Earmark reform hits phase two this week. Now that House and Senate Republicans have promised not to earmark, the fight goes to the House and Senate Floor. Expect votes in both the House and Senate over the next few months to ban the corrupting and wasteful practice of earmarking for the whole Congress.
Today, The House is voting on Senate amendments to a telecommuting bill for federal workers and an extension to unemployment benefits. The House has four votes scheduled on the Suspension Calendar and will continue work on the ethics case against Representative Charles Rangel (D-NY). The Senate is debating a motion to proceed to S.510, the FDA Food Safety Modernization Act.

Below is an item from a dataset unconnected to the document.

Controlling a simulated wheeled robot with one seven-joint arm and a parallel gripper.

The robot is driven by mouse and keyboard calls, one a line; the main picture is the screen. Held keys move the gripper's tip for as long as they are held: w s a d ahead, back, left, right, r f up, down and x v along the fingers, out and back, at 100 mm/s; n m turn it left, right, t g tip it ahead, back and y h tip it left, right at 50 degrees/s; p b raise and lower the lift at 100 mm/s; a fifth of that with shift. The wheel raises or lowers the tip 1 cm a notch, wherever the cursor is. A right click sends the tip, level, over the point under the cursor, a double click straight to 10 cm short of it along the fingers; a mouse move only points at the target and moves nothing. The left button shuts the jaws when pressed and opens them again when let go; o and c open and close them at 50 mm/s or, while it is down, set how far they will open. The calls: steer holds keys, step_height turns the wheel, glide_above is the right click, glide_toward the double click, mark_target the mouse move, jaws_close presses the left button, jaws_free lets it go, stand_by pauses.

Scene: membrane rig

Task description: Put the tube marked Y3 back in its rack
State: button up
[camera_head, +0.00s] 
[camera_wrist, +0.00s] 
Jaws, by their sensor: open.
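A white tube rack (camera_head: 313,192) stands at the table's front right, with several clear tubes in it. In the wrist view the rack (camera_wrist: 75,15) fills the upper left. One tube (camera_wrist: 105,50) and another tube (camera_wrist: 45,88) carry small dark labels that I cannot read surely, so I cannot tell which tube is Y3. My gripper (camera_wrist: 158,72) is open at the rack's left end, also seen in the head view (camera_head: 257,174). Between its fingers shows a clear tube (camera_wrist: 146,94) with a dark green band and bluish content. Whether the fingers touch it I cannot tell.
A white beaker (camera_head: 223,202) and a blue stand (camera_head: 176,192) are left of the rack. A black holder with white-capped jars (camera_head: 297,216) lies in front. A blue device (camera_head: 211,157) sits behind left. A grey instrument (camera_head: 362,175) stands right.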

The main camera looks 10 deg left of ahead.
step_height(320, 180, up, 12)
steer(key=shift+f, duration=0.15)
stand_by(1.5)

Senator Tom Coburn (R-OK) has expressed his intent to offer a Senate wide earmark ban on the Food Safety bill. Senate Majority Leader Harry Reid (D-NV) has pledged to block regular consideration of the Coburn Amendment. Senator Coburn has filed a notice to suspend the rules of the Senate, this motion requires 67 votes, to force a vote on the issue early next week.
Senator Coburn has been joined by Senators Claire McCaskill (D-MO), John McCain (R-AZ) and Mark Udall (D-CO) in a bipartisan effort to create a Senate wide ban on earmarking. Amendment number 4697 creates a point of order against earmarks, limited tax benefits or tariffs:
It shall not be in order to — consider a bill or joint resolution reported by any committee or a bill or joint resolution reported by any committee with a report that includes an earmark, limited tax benefit, or limited tariff benefit.
The new rule also makes it out of order for the Senate to consider:
A Senate bill or joint resolution not reported by committee that includes an earmark, limited tax benefit, or limited tariff benefit.
People always ask “what is an earmark” and this rules change provides a definition of the term:
The term “earmark” means a provision or report language included primarily at the request of a Senator or Member of the House of Representatives providing, authorizing, or recommending a specific amount of discretionary budget authority, credit authority, or other spending authority for a contract, loan, loan guarantee, grant, loan authority, or other expenditure with or to an entity, or targeted to a specific State, locality or Congressional district, other than through a statutory or administrative formula-driven or competitive award process.